Ok, you might think. How does the restricted 250 km smoothing technique inside the 60N-60S band affect the end result here? Doesn’t it leave open large ‘gray’ areas that tend to skew the total, much like with the HadCRUt products? And isn’t carefully considered methods of interpolation (as applied by GISS in smoothing out to 1200 km) a good way of dealing with this? Well, perhaps. Perhaps not. It turns out, though, that it doesn’t in fact make much of a difference either way:

Figure 3.

As you can see, there is practically no difference between employing a 1200 and a 250 km smoothing technique inside the broad 60N-60S latitudinal band. There appears to be absolutely no divergence of any significance internally within two particular segments of the graph in Fig. 3, the first one spanning from 1970 to 1993 and the second one from 1994 to now, but a tiny, tiny step across the 1993-94 transition between them. Most importantly, though, going from 250 to 1200 km smoothing won’t impact GISTEMP’s obvious 60N-60S 1997-2014 “Pause” one bit.

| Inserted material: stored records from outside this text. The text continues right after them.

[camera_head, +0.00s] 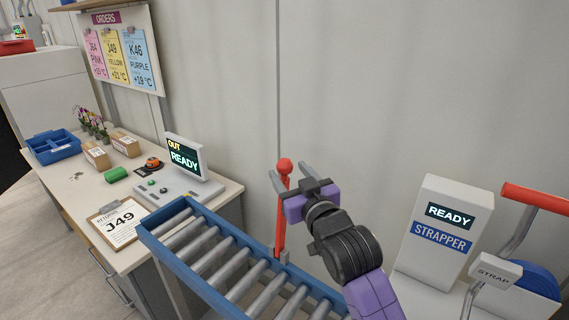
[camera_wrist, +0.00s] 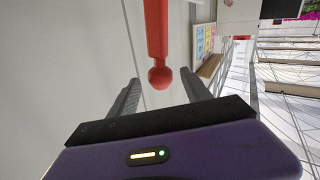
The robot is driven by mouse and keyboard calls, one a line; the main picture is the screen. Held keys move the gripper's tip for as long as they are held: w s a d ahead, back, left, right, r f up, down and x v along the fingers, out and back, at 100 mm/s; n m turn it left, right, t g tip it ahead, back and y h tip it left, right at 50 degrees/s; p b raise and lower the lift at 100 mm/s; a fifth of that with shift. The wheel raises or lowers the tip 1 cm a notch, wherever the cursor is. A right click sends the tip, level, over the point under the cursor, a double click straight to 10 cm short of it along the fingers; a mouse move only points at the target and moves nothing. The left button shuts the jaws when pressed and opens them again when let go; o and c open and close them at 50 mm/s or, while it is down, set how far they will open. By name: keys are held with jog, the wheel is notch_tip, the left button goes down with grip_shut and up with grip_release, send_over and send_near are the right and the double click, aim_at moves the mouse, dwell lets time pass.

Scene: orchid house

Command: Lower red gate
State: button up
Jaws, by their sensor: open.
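The red gate (camera_head: 281,215) is an upright red post with a round knob on top, standing at the far side of the roller conveyor. Its lower end meets a grey bracket (camera_head: 281,255) at the conveyor's edge. My gripper (camera_head: 291,173) is open, with its two grey fingers at the height of the knob. In the wrist view the red bar and knob (camera_wrist: 160,77) show between the spread fingers (camera_wrist: 163,92). I cannot tell whether either finger touches it. In the head view the lower part of the gate is partly behind the conveyor rail.
The blue-railed roller conveyor (camera_head: 160,238) runs across the front. A strapper machine (camera_head: 440,232) reading READY stands right, with a red-handled lever (camera_head: 535,198). Left is a bench (camera_head: 70,190) with a READY screen (camera_head: 184,157), clipboard (camera_head: 121,222), boxes and a blue tray (camera_head: 52,155). A wall stands behind.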

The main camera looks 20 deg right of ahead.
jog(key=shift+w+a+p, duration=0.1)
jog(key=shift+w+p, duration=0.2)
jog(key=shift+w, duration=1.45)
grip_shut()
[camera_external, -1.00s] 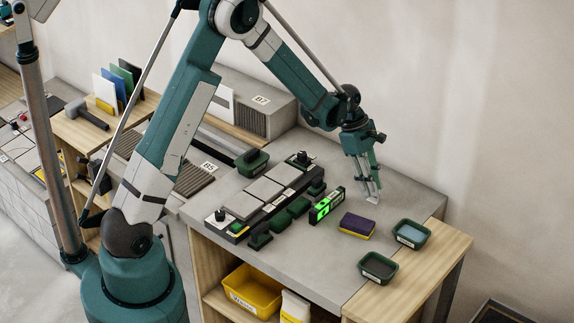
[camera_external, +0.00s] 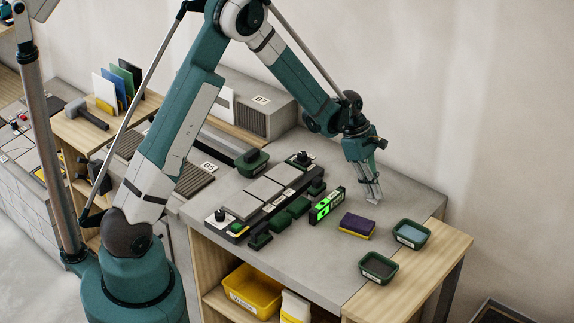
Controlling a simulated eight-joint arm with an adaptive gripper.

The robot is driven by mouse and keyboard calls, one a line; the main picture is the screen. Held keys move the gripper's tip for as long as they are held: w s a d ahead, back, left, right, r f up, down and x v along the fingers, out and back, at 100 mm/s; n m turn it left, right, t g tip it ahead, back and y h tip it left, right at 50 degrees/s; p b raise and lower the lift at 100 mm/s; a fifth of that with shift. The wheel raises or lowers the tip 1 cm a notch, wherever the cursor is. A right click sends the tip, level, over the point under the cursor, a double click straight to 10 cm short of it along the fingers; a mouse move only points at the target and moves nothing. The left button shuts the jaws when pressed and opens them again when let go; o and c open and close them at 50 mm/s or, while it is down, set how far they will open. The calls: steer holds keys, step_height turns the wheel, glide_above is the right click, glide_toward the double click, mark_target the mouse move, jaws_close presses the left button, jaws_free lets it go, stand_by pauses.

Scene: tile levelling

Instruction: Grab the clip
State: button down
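My gripper (camera_external: 371,196) points down at the right rear of the grey worktop, behind the purple and yellow sponge. Its fingertips are close to the worktop surface; whether they touch it I cannot tell. The fingers look close together, but the gap and anything between them are too small to make out. I cannot tell a clip for certain. Grey tiles (camera_external: 265,188) lie in a dark frame left of my gripper, with several small dark green pieces (camera_external: 281,220) along its front side.
A level with a lit green display (camera_external: 327,206) and the sponge (camera_external: 357,225) stand in front of my gripper. Two green trays, one with blue-grey contents (camera_external: 411,233) and one dark inside (camera_external: 378,267), sit at the right. The worktop's right rear is clear.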

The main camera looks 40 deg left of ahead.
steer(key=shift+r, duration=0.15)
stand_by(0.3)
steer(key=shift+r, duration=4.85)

And with this knowledge we return to striking Fig. 2. What is so remarkable about it?

Simply the tight correlation between the two curves. The fact that it so neatly justifies the downward adjustment of the HadCRUt3 series post 1997. The fact that the “Pause” so readily manifests itself in the GISTEMP 60-60 graph, basically tracking the lower curve in Fig. 1 rather than the upper.

Which means the entire difference between the two time series plotted in Fig. 1 somehow originates outside the 60-60 band.

Which is indeed peculiar …

How so? you might ask.

Because going from 60-60 to 90-90 normally doesn’t introduce any significant changes at all to the total when investigating most climate parameters. And this is actually fairly common knowledge. (Even the central 40N-40S band would in most cases provide a near perfect representation of a full global perspective, the only real difference being the size of interannual amplitudes (larger the more you focus in on the tropics).) As you can readily observe in Figures 4 and 5 below, neither the lower troposphere nor the world ocean experience any steepening in their temperature anomaly trend when extending the area coverage from 60N-60S to full global:

Figure 4.

Figure 5.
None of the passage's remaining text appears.